Prepare the necessary paperwork (Get ready to print!)

Make sure you take all relevant paperwork to ensure your child has everything needed to get through security and departures. That includes the ticket, passport and any visas for the destination, plus all unaccompanied minor paperwork and receipts. The person taking the child to departures should also take their own photo ID. It may be a good idea in advance to confirm with the airline how many copies of each document are required.

Include your full name, address and phone numbers – and those of the person at arrivals – on the Day.

Getting to the Airport

Arrive early to allow time to relax and put your young traveler at ease. Keep them informed about what’s happening at every stage of the journey as being prepared is the key to a hassle free flight.

Make sure the person taking the child to the airport (if it’s not you) understands that it’s not just a matter of dropping the child off at departures. Some airlines will ask that you take her through to the departure gate and wait until the plane takes off.

There may be a designated unaccompanied minor waiting area – ask the airline in advance about their airport procedures. Most airlines in our experience however tend to have a very clear drop off point and there is a clear and defined handover policy. As the adult it is important that you feel comfortable with this.

On the Flight

It’s now really happening! Your child will normally board and disembark with the close supervision of an airline flight attendant. Obviously, flight attendants keep a close eye on unaccompanied minors, but let your child know that Under no circumstances should they leave the plane on their own or with anyone who is not airline staff.

Your child may already have flown with the family and have notions of airline security but it is worth summarizing as much as possible again for them, such as keeping the seatbelt on when seated: it can also help to offer reassurance in terms of how safe flying actually is. Remind them it’s normal to experience airline turbulence and some strange noises. They should know that assistance can be quickly and easily reached by using the button on the remote control.

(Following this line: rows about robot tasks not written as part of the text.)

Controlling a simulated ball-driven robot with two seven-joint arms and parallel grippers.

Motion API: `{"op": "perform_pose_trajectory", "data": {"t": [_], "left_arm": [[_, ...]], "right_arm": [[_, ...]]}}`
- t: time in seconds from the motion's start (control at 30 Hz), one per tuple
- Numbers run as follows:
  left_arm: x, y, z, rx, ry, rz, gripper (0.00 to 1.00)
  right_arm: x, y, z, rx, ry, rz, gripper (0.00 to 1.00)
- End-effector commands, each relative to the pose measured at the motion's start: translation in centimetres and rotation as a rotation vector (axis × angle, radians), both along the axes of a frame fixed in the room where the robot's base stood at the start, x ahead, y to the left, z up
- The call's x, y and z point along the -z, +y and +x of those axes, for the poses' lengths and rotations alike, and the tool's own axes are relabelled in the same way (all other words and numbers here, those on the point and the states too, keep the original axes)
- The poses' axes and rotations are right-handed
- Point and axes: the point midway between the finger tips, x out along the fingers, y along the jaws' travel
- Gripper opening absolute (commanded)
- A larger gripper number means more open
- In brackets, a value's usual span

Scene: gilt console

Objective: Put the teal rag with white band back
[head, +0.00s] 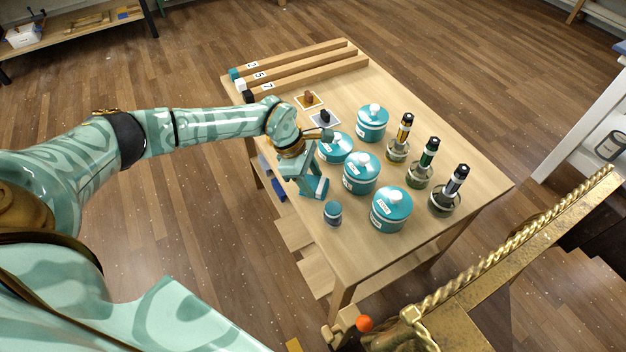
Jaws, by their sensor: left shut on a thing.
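My left gripper (307,184) is at the near left part of the wooden table, over its left edge. It is shut on a small teal roll (321,188), which looks like the teal rag; the fingers hide part of it, and I cannot make out its white band. The roll is tilted, and I cannot tell whether it touches the tabletop. Another small rolled rag (333,214), blue-grey with a pale band, stands upright on the table just nearer than the held roll. My right gripper is not in view.
Several teal lidded jars (391,209) stand right of the gripper on the table (463,152). Beyond them are bottles with dark stoppers (446,198). Two small cards (325,120) and three numbered wooden bars (306,78) lie farther back. A gold rope-edged frame (520,240) is at lower right.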

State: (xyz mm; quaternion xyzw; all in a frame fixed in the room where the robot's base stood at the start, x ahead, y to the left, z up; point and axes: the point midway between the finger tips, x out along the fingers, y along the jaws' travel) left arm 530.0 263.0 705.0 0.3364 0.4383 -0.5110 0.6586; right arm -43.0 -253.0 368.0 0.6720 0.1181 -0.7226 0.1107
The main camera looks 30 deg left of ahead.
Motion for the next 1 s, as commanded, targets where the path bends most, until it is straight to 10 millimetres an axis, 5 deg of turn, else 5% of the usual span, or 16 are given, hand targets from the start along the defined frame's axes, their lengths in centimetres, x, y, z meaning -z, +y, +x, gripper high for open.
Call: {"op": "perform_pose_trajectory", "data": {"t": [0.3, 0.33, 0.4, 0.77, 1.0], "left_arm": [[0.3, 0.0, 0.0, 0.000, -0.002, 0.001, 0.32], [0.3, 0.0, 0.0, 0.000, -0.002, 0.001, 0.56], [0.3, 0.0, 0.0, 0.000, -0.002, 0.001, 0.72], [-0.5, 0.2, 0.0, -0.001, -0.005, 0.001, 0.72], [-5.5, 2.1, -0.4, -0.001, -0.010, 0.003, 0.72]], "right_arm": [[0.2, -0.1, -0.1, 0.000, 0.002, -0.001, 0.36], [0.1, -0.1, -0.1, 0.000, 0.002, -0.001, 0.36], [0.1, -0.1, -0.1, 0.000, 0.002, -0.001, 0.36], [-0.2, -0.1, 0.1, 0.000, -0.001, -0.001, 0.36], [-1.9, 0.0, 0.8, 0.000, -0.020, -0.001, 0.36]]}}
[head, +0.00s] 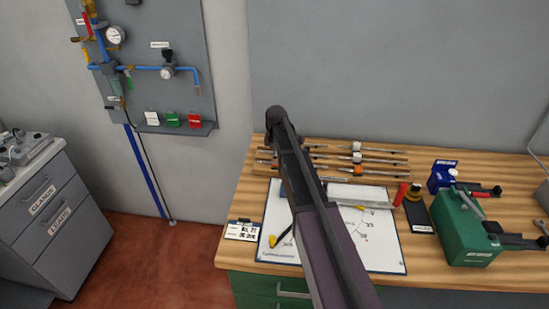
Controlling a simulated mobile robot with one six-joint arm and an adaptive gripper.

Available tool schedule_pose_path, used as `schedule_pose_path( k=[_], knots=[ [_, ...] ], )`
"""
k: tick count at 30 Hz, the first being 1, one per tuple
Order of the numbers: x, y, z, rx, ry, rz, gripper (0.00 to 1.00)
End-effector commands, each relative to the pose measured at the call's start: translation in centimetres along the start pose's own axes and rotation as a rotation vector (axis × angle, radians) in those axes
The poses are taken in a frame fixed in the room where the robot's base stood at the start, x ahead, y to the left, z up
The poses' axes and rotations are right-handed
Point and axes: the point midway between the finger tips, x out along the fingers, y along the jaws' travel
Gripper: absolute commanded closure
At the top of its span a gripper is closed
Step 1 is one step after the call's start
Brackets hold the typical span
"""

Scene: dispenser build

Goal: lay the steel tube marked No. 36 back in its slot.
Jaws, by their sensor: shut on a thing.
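Several slim steel tubes (375,160), some with white or orange bands, lie side by side in a wooden rack (263,169) at the back of the bench. I cannot read a No. 36 mark on any of them, and I cannot tell which slot is empty. My dark arm reaches up across the picture and covers part of the rack and the drawing sheet. My gripper is not visible, so what it holds is hidden too.
A drawing sheet (375,250) lies in front of the rack, with a flat metal bar (358,195) at its top. A small written card (243,231) lies left. A red cylinder (400,194), blue box (441,177) and green case (464,232) stand right.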

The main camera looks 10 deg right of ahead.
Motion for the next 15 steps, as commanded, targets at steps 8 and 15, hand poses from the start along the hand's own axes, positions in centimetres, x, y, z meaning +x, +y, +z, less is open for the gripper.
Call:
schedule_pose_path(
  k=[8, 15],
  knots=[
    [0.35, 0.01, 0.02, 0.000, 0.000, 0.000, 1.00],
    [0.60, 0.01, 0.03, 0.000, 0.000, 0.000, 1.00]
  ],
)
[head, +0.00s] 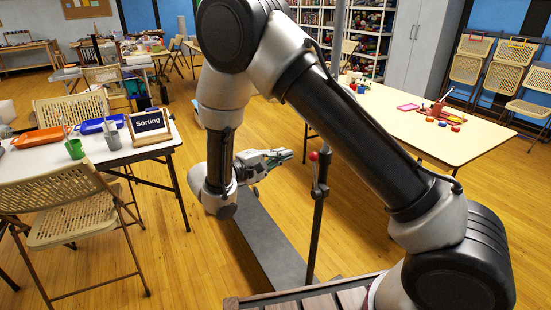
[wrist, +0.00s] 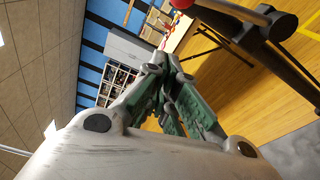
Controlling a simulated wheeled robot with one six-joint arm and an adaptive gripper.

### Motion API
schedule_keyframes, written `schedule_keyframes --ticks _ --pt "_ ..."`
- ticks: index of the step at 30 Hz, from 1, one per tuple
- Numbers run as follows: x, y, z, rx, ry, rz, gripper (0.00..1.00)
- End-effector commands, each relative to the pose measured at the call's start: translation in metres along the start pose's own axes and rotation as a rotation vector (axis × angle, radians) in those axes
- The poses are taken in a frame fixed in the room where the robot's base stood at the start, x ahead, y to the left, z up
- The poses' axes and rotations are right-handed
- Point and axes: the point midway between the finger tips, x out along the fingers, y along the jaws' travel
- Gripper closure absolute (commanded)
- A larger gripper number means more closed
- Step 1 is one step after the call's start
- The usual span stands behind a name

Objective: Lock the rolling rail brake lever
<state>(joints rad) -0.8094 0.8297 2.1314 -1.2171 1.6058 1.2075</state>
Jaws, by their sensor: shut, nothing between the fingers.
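The brake lever (head: 315,171) has a red knob (head: 313,156) at its top and a pivot on a dark upright post (head: 317,225). It stands about upright in the head view. In the wrist view the red knob (wrist: 181,4) is cut by the top edge, and the grey lever rod (wrist: 232,9) runs right to a dark pivot. My gripper (head: 287,155) is shut and empty, with green-grey fingers pointing right, just left of the knob in the head view. Its closed fingers (wrist: 160,68) show below the knob in the wrist view, apart from it.
A long dark grey beam (head: 268,240) lies below my gripper. A slatted wooden surface (head: 300,297) is at the front. A sorting table (head: 100,155) with trays, cups and a sign stands left. A pale table (head: 395,108) stands right. Folding chairs (head: 75,207) are around; wooden floor is open between.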

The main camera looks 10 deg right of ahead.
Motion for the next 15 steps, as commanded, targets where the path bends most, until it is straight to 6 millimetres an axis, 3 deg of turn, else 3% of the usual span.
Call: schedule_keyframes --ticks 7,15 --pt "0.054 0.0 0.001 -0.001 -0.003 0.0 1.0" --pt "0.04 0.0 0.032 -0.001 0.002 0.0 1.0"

Check with the airline in advance on any fun and exciting offers they may have for their young travelers. Games, special food and even assistance with the inflight entertainment are all pretty standard depending on the airline.

At Arrivals

Double-check that the person meeting your traveler knows the airline procedures, that they have copies of the unaccompanied minor paperwork, and that they take photo ID with them to the airport. The airline will not sign the traveler over to a person not listed on the unaccompanied minor paperwork.

They should arrive early to ensure they are there in plenty of time to meet the child at the arrivals gate. Make sure they have your number so they can call if the flight is delayed and – importantly – to let you know the child has arrived safely.

As mentioned earlier in the article unaccompaniedminortravel.com will soon be introducing an app that can be easily downloaded by child, family members and Identified person (s) collecting at the airport.

This app will capture all of the above as part of an easy to use “readiness checklist” as well as provide a secure, simple and standardized central point to;

– automatically update on the departure time, flight progress and arrival time Of your child’s flight

– store key information for identification, passports, visa information to avoid unnecessary duplication and facilitate sharing

– provide simple child friendly in app communication features to share messages and pictures all within the security of the app itself

– provide a central repository for everything else you may need to know to support unaccompanied minor travel in multiple jurisdictions and with multiple airlines.

And much more! Keep posted to this site for further information.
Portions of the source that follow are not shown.